Number that are not divisible

Question

You will be given a positive integer N. Your task is to find the number of positive integers K ≤ N such that K is not divisible by any number among the set {2,3,4,5,6,7,8,9,10}.

I was thinking about all the prime numbers but it is not giving the correct answer.

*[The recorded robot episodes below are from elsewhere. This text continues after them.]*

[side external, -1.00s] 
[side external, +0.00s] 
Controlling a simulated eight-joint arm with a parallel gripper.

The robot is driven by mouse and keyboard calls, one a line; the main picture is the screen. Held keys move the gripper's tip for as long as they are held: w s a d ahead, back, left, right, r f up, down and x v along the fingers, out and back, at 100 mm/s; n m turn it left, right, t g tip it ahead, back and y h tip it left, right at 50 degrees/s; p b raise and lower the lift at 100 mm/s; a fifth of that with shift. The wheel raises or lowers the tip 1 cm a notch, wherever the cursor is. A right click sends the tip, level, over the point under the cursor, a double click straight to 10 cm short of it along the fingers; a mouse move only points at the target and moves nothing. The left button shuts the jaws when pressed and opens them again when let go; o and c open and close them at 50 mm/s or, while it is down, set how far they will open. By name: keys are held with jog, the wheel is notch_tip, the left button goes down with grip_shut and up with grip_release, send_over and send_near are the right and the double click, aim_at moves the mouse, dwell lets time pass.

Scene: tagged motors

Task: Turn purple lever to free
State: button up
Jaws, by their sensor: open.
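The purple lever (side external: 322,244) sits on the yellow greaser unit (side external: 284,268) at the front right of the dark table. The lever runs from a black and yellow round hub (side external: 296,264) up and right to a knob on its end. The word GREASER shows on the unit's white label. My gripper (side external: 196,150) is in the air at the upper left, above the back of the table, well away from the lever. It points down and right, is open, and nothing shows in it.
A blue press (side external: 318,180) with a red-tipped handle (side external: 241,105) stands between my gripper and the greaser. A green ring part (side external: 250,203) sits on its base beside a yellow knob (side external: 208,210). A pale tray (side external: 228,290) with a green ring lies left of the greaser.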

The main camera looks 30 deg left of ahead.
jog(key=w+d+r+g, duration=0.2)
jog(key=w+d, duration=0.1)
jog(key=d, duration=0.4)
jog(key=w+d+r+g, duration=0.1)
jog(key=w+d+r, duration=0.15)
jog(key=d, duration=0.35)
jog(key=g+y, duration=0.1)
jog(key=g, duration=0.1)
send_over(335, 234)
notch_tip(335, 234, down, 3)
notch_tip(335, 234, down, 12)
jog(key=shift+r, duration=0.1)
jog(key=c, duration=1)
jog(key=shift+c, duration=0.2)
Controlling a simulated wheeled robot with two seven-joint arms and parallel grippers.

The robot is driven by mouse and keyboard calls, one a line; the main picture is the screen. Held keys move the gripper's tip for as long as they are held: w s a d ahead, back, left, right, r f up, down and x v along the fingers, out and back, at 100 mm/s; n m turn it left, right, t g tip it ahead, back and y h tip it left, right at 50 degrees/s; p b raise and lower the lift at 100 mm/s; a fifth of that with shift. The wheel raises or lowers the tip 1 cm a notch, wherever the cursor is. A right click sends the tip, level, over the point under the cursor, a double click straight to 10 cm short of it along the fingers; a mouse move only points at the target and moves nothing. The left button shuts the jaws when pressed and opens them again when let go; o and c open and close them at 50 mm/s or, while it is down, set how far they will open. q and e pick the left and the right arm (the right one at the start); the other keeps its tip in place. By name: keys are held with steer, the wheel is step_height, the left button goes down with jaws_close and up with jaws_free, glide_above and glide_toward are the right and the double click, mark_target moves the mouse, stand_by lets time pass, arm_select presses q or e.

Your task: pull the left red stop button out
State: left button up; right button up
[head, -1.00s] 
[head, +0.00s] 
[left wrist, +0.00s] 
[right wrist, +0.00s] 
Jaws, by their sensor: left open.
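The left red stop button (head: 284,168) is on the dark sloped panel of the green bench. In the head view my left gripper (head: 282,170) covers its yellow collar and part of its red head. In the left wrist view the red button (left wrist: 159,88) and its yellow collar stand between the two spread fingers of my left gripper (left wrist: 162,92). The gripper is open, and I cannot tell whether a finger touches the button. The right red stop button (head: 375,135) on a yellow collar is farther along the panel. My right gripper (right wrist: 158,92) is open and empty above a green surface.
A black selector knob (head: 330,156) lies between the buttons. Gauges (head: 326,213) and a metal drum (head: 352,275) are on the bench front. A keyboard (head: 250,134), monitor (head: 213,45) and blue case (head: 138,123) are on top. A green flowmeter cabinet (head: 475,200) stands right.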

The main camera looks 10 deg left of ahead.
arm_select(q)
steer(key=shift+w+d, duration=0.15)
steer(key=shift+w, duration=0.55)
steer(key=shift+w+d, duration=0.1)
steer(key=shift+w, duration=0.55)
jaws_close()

Surprisingly,answer is very simple.

#include <iostream>
using namespace std;

int main() {
    int t;
    cin>>t;
    while(t--) {
        long long n;
        cin>>n;
        long long ans = (n/2+n/3+n/5+n/7)-(n/6+n/10+n/14+n/15+n/21+n/35)+(n/30+n/42+n/70+n/105)-(n/210);
        cout<<n - ans<<endl;
    }
    return 0;
}

But I did not understand this algo.Can anyone please explain me this algo.

Answer 1

The primes in the set are 2, 3 ,5 and 7. Using these, we count:

how many numbers up to N are divisible by 2, 3, 5 and 7

but then we overcounted the numbers that are divisible by both:

2,3 = 6
2,5 = 10
2,7 = 14
etc.

but then we over-subtracted all the numbers divisible by all three of:

2,3,5 = 30
2,3,7 = 42
etc.

etc...

This combinatoric principle is called inclusion-exclusion.

Whatever is left after this process was not divisible by those primes. (Note that if a number is not divisible by 2, it's not divisible by 4, 6, 8 and 10; same for 3 and 9.)